La misión Endurance22, que partió de Sudáfrica a bordo del rompehielos SA Aguihas II, ha encontrado hace dos semanas, coincidiendo con el centenario del fallecimiento de Shackleton, los restos de ese naufragio a 3.000 metros de profundidad y cuatro millas al sur de la última posición que anotó Frank Worsley, su capitán. Como demuestran las fotografías que se han tomado, su estado de conservación es portentoso, casi admirable. Se debe, sobre todo, a la falta de organismos que pueden corroer los materiales del casco. El motivo son las bajas temperaturas que predominan en la zona. Este hallazgo es, con toda probabilidad, uno de los más importantes y sobresalientes de los últimos años. El Endurance está teñido de ecos y resonancias para todos nosotros. Apelan a uno de los instintos más arraigados y profundos de los seres humanos: el afán de ir más allá, de adquirir conocimientos y afrontar los reveses y riesgos que eso presupone.
La despedida
Es curioso que el mismo día que la expedición de Shackleton abandonó la seguridad que proporcionaba este barco y emprendía a pie una ruta que nadie sabía con certeza hacia dónde los conduciría, ninguno de esos expedicionarios expresó temor o miedo. Las notas, testimonios y declaraciones de la tripulación solo revelan la enorme tristeza que sintieron al dejar atrás a ese noble compañero que los había protegido del frío y que, en esa fatídica jornada, emitía su último aliento a la lorquiana hora de las cinco de la tarde. «Es difícil escribir lo que siento. Para un marino, su barco es más que un hogar flotante. Ahora, crujiendo y temblando, su madera se rompe, sus heridas se abren y va abandonando lentamente la vida en el comienzo mismo de su carrera», recogió Shackleton en su diario. «Todo ha sucedido demasiado de prisa para que tengamos tiempo de lamentarnos. Esto queda para el futuro», consignó el geólogo James Wordie.

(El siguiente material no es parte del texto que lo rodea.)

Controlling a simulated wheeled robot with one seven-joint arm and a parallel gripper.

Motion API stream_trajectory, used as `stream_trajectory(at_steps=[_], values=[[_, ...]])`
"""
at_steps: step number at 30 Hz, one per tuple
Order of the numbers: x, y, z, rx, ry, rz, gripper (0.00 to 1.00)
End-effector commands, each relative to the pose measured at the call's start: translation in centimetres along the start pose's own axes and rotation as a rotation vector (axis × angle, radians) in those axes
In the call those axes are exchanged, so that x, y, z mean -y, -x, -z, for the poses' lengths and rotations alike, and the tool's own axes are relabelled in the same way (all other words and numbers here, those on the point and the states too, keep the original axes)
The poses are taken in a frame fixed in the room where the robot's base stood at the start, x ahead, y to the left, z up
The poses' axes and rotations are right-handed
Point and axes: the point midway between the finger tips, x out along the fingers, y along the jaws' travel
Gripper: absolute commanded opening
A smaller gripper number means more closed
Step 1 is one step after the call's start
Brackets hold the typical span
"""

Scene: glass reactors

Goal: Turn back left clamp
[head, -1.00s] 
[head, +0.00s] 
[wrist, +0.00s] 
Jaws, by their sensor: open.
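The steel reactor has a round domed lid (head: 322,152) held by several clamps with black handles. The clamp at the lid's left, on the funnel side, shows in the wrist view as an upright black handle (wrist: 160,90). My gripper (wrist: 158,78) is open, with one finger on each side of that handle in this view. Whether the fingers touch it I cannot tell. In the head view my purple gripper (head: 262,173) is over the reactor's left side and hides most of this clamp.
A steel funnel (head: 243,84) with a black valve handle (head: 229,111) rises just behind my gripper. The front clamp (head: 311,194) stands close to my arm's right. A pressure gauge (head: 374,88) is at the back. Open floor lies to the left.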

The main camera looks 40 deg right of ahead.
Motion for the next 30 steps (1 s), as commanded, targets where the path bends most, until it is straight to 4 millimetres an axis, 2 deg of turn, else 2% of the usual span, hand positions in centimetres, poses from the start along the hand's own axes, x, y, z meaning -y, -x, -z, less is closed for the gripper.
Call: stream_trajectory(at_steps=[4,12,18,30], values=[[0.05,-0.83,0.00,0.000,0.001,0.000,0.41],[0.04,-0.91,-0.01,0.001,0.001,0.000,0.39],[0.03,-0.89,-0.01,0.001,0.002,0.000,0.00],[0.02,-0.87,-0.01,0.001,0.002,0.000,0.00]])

Desde el hielo, los expedicionarios, al lado de los pertrechos que habían salvado y los perros que los acompañaban, asistieron mudos al hundimiento. Desde hacía horas, el Endurance soportaba toneladas de presión. La temperatura era de veintidós grados y medio bajo cero. Las bombas no achicaban el agua que iba entrando, la popa, empujada por el hielo, se elevó de repente y un enorme crujido resonó en medio del silencio. Eran las cuatro y media. Todo estaba perdido. Las bodegas comenzaron a inundarse y las cubiertas se hundían lentamente.

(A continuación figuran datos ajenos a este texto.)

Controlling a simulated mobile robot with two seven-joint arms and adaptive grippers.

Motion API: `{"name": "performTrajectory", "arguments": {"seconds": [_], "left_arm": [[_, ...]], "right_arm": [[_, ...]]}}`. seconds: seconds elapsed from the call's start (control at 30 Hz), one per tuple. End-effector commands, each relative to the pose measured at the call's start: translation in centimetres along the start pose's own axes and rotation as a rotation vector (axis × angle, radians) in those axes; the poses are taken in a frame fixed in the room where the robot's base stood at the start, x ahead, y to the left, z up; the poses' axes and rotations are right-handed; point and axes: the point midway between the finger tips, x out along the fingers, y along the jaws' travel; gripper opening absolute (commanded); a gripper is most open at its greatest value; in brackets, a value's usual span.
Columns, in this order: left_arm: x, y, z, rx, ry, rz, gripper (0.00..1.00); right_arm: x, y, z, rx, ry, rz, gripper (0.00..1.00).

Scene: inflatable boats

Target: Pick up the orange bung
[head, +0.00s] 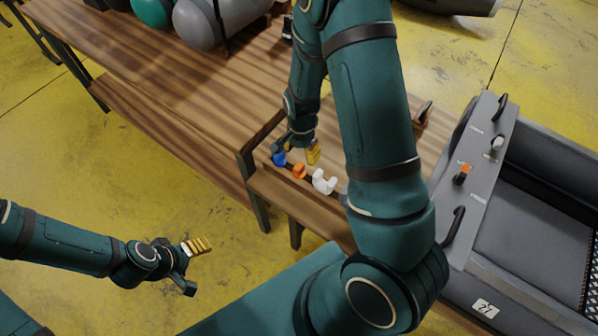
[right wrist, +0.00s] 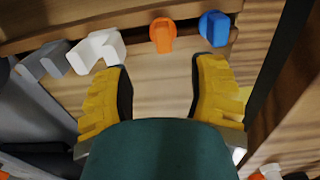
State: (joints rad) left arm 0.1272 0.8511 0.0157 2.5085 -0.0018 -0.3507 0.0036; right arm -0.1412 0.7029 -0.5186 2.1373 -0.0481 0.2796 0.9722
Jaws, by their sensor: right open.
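The orange bung (head: 299,171) sits on a low wooden bench in the head view, between a blue bung (head: 279,158) and a white one (head: 324,182). In the right wrist view the orange bung (right wrist: 163,34) stands at the top, beyond and between my open fingertips. My right gripper (right wrist: 160,88) is open and empty there, apart from the bung. In the head view the right gripper (head: 297,149) is over the bench, close to the blue and orange bungs.
The blue bung (right wrist: 213,28) is close on the right of the orange one; the white bung (right wrist: 97,50) and a grey one (right wrist: 43,62) are on its left. A larger wooden table (head: 120,65) is behind.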

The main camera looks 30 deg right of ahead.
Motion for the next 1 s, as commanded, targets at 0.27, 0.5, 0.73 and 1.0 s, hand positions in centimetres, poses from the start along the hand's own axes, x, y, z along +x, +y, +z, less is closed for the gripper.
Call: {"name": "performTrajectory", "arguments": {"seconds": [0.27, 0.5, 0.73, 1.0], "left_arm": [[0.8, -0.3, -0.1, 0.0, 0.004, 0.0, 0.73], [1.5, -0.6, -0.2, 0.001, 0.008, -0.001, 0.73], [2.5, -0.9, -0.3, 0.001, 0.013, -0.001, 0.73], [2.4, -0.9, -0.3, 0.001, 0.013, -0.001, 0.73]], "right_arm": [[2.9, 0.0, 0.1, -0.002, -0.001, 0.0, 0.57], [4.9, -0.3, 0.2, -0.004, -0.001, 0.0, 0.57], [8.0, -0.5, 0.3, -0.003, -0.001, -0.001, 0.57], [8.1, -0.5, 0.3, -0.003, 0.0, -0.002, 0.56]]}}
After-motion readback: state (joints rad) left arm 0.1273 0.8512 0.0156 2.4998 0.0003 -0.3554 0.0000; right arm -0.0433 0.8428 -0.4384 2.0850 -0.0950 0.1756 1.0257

Existe un pequeño detalle, una mera casualidad, pero que en la mirada de cualquier hombre dotado de corazón supone mucho más, un guiño, una señal, un signo que casi proviene del más allá y al que no merece la pena buscar razón alguna. Shackleton, el último en descender, plantó una bandera azul frente a sus hermanos de fatigas. Juntos, gritaron tres hurras para despedir al Endurance. Cuando terminaron su homenaje, sintieron que la embarcación respondía a su saludo. «Por un cruel accidente, la lámpara de emergencia del barco se encendió y, al interrumpirse su circuito de manera intermitente, a todos ellos les pareció que el Endurance les daba un triste, vacilante y definitivo adiós», escribe Caroline Alexander en «Atrapados en el hielo» (Planeta). A partir de ahí para Shackleton y sus hombres comenzaba otra proeza. Más de cien años después termina la del Endurance, cuando, por fin, los arqueólogos han rescatado su nombre de las profundidades.